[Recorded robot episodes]

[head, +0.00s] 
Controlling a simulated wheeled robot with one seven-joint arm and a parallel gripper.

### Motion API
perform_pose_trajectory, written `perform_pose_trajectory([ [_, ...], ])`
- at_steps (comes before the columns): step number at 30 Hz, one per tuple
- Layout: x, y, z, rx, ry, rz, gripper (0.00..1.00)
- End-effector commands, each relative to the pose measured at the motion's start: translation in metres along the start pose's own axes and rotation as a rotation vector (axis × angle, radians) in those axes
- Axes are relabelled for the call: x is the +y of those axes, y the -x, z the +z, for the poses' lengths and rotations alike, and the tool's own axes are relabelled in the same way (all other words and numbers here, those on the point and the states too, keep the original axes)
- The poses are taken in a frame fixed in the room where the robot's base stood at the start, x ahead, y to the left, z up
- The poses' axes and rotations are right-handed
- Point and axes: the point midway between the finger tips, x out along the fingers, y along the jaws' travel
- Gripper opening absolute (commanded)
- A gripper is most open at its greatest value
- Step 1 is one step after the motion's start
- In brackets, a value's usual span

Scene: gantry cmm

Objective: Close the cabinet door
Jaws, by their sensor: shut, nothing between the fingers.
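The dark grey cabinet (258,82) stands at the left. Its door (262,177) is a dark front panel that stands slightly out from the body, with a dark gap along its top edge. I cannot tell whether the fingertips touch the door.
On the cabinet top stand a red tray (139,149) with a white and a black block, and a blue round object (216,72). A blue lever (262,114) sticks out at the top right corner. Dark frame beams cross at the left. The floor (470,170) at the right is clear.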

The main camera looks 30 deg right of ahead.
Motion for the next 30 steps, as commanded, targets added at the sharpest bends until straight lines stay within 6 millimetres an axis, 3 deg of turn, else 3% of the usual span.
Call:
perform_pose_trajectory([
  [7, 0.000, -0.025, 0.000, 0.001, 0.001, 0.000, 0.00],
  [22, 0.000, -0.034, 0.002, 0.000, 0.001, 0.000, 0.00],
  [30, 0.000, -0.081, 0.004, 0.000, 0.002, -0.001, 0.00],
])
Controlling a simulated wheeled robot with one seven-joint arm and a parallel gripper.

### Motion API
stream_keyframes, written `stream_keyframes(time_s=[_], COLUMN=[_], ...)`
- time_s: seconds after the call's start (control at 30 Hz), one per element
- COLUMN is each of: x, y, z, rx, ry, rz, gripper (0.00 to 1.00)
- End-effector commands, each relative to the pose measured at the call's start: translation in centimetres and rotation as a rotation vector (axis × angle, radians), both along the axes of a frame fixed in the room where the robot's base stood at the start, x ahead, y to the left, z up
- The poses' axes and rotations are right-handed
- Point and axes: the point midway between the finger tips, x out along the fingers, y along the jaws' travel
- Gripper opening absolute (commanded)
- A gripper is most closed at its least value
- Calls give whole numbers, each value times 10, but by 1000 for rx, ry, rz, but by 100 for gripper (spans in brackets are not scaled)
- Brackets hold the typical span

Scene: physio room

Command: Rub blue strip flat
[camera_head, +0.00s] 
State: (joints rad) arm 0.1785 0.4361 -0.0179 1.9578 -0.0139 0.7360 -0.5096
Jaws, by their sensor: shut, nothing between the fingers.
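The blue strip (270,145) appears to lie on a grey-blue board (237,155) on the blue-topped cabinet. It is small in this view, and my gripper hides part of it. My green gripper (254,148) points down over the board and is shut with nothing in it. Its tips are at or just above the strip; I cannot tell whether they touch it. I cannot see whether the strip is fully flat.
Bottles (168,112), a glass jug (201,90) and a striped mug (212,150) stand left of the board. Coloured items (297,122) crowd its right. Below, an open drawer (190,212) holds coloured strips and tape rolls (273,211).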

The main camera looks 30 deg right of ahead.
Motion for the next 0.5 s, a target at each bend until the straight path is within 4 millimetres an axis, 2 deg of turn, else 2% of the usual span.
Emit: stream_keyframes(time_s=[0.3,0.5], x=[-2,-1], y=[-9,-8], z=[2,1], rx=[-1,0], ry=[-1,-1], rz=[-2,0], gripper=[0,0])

**Directions**
The line containing "Motion for the next 0.5" and every line after it, through the end of the records, should be repeated exactly and alone.

**Output for this task**
Motion for the next 0.5 s, a target at each bend until the straight path is within 4 millimetres an axis, 2 deg of turn, else 2% of the usual span.
Emit: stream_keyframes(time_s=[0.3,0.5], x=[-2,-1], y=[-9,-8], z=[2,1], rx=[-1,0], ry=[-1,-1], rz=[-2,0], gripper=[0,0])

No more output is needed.